The genre of trash art or junk art was born in the USA in the early 20th century, when the modernist view of consumer society and its related concepts were first examined. Trash art uses ordinary, everyday materials that often end up in the trash, and has become associated with raising awareness of environmental issues and social responsibility.

Artists such as Duchamp, Picasso, Vik Muniz or, to mention contemporary Hungarian artists, Ede Sinkovics, Gábor Baráth and Attila Dóczi can be associated with this direction.

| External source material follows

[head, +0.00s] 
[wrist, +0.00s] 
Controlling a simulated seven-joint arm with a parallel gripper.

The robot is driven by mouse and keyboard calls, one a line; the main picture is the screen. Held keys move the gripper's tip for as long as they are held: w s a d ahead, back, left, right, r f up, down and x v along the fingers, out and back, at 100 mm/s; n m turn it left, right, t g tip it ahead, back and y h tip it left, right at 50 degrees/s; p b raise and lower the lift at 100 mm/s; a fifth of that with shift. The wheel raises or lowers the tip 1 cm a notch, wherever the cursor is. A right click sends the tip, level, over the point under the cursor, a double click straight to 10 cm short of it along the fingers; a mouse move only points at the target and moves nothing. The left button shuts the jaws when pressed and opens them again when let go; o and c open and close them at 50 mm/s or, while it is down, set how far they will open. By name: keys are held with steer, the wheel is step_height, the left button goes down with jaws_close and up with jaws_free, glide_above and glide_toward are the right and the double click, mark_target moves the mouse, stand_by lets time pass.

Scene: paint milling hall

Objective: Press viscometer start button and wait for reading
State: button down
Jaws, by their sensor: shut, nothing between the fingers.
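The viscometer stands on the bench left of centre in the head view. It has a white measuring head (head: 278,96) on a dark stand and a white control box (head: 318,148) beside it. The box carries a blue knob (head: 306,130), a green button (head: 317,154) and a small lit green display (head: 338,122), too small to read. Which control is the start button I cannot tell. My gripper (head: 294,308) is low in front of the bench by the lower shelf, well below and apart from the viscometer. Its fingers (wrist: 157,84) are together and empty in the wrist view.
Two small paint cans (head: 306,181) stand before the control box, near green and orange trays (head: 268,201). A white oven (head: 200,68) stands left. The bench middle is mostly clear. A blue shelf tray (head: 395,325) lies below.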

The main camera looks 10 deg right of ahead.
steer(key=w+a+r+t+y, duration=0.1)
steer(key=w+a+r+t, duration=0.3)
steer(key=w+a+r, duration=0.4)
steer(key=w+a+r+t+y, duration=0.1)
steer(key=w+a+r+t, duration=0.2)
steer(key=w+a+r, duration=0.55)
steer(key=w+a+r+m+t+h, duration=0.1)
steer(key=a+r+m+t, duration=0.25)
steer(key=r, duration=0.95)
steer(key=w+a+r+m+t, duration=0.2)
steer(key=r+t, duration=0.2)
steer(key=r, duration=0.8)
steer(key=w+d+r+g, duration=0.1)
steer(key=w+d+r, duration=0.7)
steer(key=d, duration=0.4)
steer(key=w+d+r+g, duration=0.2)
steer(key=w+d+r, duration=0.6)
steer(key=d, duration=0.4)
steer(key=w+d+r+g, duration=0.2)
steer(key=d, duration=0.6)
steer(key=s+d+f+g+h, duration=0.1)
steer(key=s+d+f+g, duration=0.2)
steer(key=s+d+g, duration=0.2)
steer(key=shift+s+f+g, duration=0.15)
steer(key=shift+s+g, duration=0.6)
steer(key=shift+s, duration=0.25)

The exhibition “TrashKós freskók” also uses the tools of trash art to show that trash is not necessarily a useless thing, since artists can use it as a creative concept to see it as a raw material, which can be recreated to give aesthetic and content meaning to the resulting work. One of the main characteristics of the movement is that it is not limited to a single artistic discipline, but is represented in all of them. Trash art can be found in painting, sculpture, haute couture, installation, even in home furniture and furnishings. By preserving environmental values, recycling itself and the reimagined, revitalised form of materials become part of the sustainable cycle and the artistic process, and thus artworks.

Thanks to the initiative of the Bényi Gallery and the Főnix Rendezvényszervező Közhasznú Nonprofit Kft., the advertising materials that had accumulated in recent years and had become redundant were reused. As an eco-school, the Kós Károly Art High School, Technical College and College of Art considers value-creating recycling and the pursuit of sustainability in the arts important. Adopting the concept of the exhibition, creative students, under the artistic guidance of the school’s teachers, have given new purposes to posters, banners, building meshes and publications for various events. Carefully coordinated teamwork between teachers and students, planning, experimentation and execution characterised the weeks of preparation that went into the creation of the installations.

The exhibition “TrashKós freskók” can be seen from 9th of March to 5th of April 2023 in the front window of the Bényi Gallery.